Task objective: The records that follow are to be repeated exactly, with the pictures removed.

-- BEGIN --

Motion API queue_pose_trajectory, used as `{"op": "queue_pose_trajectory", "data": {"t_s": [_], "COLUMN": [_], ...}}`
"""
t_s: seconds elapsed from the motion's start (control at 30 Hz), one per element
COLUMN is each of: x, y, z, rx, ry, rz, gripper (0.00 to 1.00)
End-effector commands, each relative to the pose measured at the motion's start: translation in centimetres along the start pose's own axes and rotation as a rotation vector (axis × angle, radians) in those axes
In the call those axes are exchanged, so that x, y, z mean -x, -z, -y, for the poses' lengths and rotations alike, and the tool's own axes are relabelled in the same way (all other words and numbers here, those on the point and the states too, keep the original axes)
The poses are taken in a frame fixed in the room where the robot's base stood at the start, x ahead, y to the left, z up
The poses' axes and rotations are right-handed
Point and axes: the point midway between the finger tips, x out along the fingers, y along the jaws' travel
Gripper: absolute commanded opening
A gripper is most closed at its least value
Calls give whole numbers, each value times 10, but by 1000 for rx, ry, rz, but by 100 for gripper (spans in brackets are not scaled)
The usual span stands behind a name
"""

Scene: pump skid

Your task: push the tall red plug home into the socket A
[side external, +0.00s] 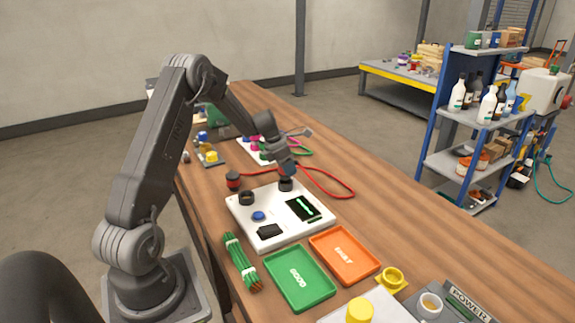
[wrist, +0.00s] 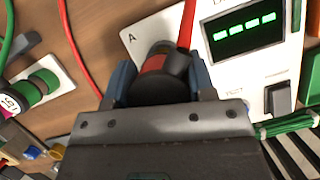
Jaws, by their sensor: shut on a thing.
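My gripper (side external: 286,172) is shut on the red plug (wrist: 155,64), a dark body with a red band, seen between the two fingers (wrist: 160,80) in the wrist view. A red cable (wrist: 188,22) runs from the plug. The gripper is over the far corner of a white panel (side external: 272,226), at a dark round socket (side external: 286,186). The letter A is printed on the panel beside the plug in the wrist view. The plug hides the socket mouth there, and I cannot tell how deep the plug sits. Another dark ring socket (side external: 246,198) is on the panel's left.
The panel has a lit display (side external: 304,209) and a blue button (side external: 258,216). The red cable loops on the table behind it, near a dark red-banded piece (side external: 233,181). Green (side external: 300,300) and orange (side external: 330,268) trays and a green wire bundle (side external: 240,262) lie in front.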

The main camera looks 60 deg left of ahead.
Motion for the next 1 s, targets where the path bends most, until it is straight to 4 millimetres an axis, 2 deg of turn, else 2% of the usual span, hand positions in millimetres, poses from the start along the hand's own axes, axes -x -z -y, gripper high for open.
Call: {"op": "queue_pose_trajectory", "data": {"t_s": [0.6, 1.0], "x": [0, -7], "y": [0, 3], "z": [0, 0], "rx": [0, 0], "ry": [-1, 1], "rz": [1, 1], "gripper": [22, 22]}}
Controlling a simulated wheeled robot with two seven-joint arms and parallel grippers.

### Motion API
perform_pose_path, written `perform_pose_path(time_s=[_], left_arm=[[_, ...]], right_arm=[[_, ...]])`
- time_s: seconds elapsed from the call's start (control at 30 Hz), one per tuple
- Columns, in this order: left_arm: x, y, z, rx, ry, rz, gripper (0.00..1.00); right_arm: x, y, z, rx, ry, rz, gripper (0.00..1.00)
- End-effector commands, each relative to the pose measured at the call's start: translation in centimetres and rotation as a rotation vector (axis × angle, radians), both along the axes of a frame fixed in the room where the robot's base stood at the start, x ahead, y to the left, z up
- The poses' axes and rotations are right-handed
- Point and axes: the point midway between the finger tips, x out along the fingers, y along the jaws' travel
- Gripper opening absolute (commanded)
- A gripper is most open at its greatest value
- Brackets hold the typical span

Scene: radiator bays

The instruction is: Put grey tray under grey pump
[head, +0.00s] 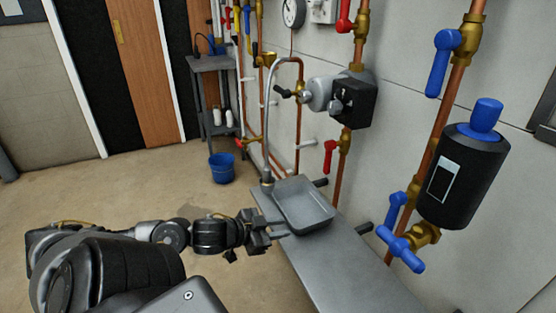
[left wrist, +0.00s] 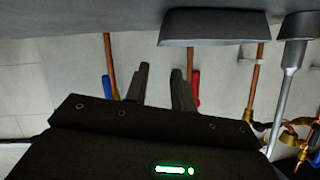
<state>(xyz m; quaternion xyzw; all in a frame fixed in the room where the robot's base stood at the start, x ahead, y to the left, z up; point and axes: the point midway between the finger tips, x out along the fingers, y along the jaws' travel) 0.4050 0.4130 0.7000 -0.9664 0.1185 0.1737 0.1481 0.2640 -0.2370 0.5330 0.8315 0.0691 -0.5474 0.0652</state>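The grey tray (head: 318,222) is a shallow rectangular pan lying on a grey bench, below and slightly left of the pump. The grey pump (head: 320,92) is a light grey cylinder joined to a black box on a copper pipe on the wall. My left gripper (head: 272,226) is at the tray's near left side, with its fingers apart and nothing seen between them. In the left wrist view the tray (left wrist: 212,30) shows upside down, apart from the open fingers (left wrist: 163,88). My right gripper is not in view.
The grey bench (head: 345,268) runs along the wall. A silver curved pipe (head: 265,120) comes down at the tray's far left corner. A black tank (head: 465,178) with blue valves (head: 402,246) is at the right. A blue bucket (head: 222,168) stands on the open floor.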

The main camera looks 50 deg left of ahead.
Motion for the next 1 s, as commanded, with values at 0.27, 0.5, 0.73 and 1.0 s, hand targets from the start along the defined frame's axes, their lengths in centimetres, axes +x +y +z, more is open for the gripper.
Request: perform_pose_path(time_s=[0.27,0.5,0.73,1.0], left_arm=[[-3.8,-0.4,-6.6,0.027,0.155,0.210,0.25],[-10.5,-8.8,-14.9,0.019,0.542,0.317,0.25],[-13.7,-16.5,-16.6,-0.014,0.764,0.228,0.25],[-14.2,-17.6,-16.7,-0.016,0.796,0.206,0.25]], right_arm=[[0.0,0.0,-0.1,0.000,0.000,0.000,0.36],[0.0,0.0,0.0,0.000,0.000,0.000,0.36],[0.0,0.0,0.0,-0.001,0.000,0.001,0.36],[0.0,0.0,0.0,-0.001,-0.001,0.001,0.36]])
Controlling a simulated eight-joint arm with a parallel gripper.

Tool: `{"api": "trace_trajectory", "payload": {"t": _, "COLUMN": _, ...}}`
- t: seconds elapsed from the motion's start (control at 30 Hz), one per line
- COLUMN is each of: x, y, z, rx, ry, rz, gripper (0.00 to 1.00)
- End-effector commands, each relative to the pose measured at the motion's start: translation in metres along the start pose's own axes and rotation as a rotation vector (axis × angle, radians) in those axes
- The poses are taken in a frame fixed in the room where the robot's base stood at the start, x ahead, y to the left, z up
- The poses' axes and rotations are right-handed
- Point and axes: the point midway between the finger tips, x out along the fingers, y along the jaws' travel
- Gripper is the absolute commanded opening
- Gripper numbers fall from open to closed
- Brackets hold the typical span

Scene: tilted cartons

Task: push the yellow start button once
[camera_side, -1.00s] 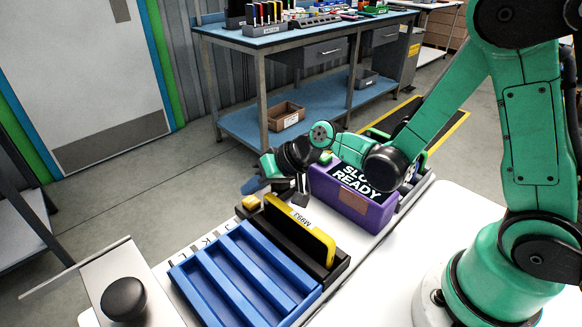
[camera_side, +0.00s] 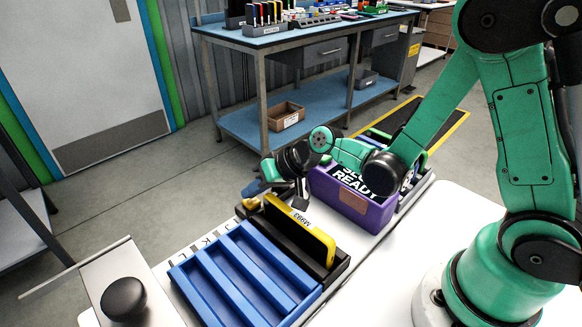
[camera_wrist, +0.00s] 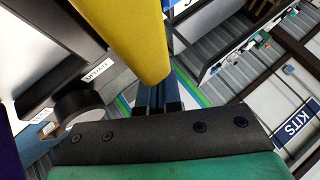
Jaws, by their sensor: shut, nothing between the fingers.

-- END --

Answer for the task:
Motion API queue_pose_trajectory, used as `{"op": "queue_pose_trajectory", "data": {"t_s": [_], "COLUMN": [_], ...}}`
"""
t_s: seconds elapsed from the motion's start (control at 30 Hz), one per element
COLUMN is each of: x, y, z, rx, ry, rz, gripper (0.00 to 1.00)
End-effector commands, each relative to the pose measured at the motion's start: translation in centimetres along the start pose's own axes and rotation as a rotation vector (axis × angle, radians) in those axes
In the call those axes are exchanged, so that x, y, z mean -x, -z, -y, for the poses' lengths and rotations alike, and the tool's own axes are relabelled in the same way (all other words and numbers here, those on the point and the states too, keep the original axes)
The poses are taken in a frame fixed in the room where the robot's base stood at the start, x ahead, y to the left, z up
The poses' axes and rotations are right-handed
Point and axes: the point midway between the finger tips, x out along the fingers, y along the jaws' travel
Gripper: absolute commanded opening
A gripper is most closed at its least value
Calls give whole numbers, each value times 10, but by 1000 for rx, ry, rz, but by 100 for gripper (spans in brackets are not scaled)
The usual span stands behind a name
"""

Scene: pump skid

Your task: push the tall red plug home into the socket A
[side external, +0.00s] 
[wrist, +0.00s] 
Jaws, by their sensor: shut on a thing.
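My gripper (side external: 286,172) is shut on the red plug (wrist: 155,64), a dark body with a red band, seen between the two fingers (wrist: 160,80) in the wrist view. A red cable (wrist: 188,22) runs from the plug. The gripper is over the far corner of a white panel (side external: 272,226), at a dark round socket (side external: 286,186). The letter A is printed on the panel beside the plug in the wrist view. The plug hides the socket mouth there, and I cannot tell how deep the plug sits. Another dark ring socket (side external: 246,198) is on the panel's left.
The panel has a lit display (side external: 304,209) and a blue button (side external: 258,216). The red cable loops on the table behind it, near a dark red-banded piece (side external: 233,181). Green (side external: 300,300) and orange (side external: 330,268) trays and a green wire bundle (side external: 240,262) lie in front.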

The main camera looks 60 deg left of ahead.
Motion for the next 1 s, targets where the path bends most, until it is straight to 4 millimetres an axis, 2 deg of turn, else 2% of the usual span, hand positions in millimetres, poses from the start along the hand's own axes, axes -x -z -y, gripper high for open.
Call: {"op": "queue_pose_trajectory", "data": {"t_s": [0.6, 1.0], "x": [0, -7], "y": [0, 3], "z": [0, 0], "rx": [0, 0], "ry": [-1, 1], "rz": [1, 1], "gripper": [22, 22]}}
Controlling a simulated wheeled robot with two seven-joint arms and parallel grippers.

### Motion API
perform_pose_path, written `perform_pose_path(time_s=[_], left_arm=[[_, ...]], right_arm=[[_, ...]])`
- time_s: seconds elapsed from the call's start (control at 30 Hz), one per tuple
- Columns, in this order: left_arm: x, y, z, rx, ry, rz, gripper (0.00..1.00); right_arm: x, y, z, rx, ry, rz, gripper (0.00..1.00)
- End-effector commands, each relative to the pose measured at the call's start: translation in centimetres and rotation as a rotation vector (axis × angle, radians), both along the axes of a frame fixed in the room where the robot's base stood at the start, x ahead, y to the left, z up
- The poses' axes and rotations are right-handed
- Point and axes: the point midway between the finger tips, x out along the fingers, y along the jaws' travel
- Gripper opening absolute (commanded)
- A gripper is most open at its greatest value
- Brackets hold the typical span

Scene: radiator bays

The instruction is: Put grey tray under grey pump
[head, +0.00s] 
[left wrist, +0.00s] 
<state>(xyz m; quaternion xyzw; all in a frame fixed in the room where the robot's base stood at the start, x ahead, y to the left, z up; point and axes: the point midway between the finger tips, x out along the fingers, y along the jaws' travel) 0.4050 0.4130 0.7000 -0.9664 0.1185 0.1737 0.1481 0.2640 -0.2370 0.5330 0.8315 0.0691 -0.5474 0.0652</state>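The grey tray (head: 318,222) is a shallow rectangular pan lying on a grey bench, below and slightly left of the pump. The grey pump (head: 320,92) is a light grey cylinder joined to a black box on a copper pipe on the wall. My left gripper (head: 272,226) is at the tray's near left side, with its fingers apart and nothing seen between them. In the left wrist view the tray (left wrist: 212,30) shows upside down, apart from the open fingers (left wrist: 163,88). My right gripper is not in view.
The grey bench (head: 345,268) runs along the wall. A silver curved pipe (head: 265,120) comes down at the tray's far left corner. A black tank (head: 465,178) with blue valves (head: 402,246) is at the right. A blue bucket (head: 222,168) stands on the open floor.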

The main camera looks 50 deg left of ahead.
Motion for the next 1 s, as commanded, with values at 0.27, 0.5, 0.73 and 1.0 s, hand targets from the start along the defined frame's axes, their lengths in centimetres, axes +x +y +z, more is open for the gripper.
Request: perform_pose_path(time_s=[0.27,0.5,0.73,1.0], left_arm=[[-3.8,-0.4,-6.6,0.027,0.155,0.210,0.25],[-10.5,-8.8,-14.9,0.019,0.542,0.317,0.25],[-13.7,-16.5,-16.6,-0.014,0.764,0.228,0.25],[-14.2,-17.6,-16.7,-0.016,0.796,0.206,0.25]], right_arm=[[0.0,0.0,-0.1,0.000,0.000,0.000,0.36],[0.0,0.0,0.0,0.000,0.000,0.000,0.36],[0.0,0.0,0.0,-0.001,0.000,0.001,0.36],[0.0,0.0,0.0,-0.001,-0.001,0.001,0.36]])
Controlling a simulated eight-joint arm with a parallel gripper.

Tool: `{"api": "trace_trajectory", "payload": {"t": _, "COLUMN": _, ...}}`
- t: seconds elapsed from the motion's start (control at 30 Hz), one per line
- COLUMN is each of: x, y, z, rx, ry, rz, gripper (0.00 to 1.00)
- End-effector commands, each relative to the pose measured at the motion's start: translation in metres along the start pose's own axes and rotation as a rotation vector (axis × angle, radians) in those axes
- The poses are taken in a frame fixed in the room where the robot's base stood at the start, x ahead, y to the left, z up
- The poses' axes and rotations are right-handed
- Point and axes: the point midway between the finger tips, x out along the fingers, y along the jaws' travel
- Gripper is the absolute commanded opening
- Gripper numbers fall from open to closed
- Brackets hold the typical span

Scene: tilted cartons

Task: push the yellow start button once
[camera_side, -1.00s] 
[camera_side, +0.00s] 
[camera_wrist, +0.00s] 
Jaws, by their sensor: shut, nothing between the fingers.

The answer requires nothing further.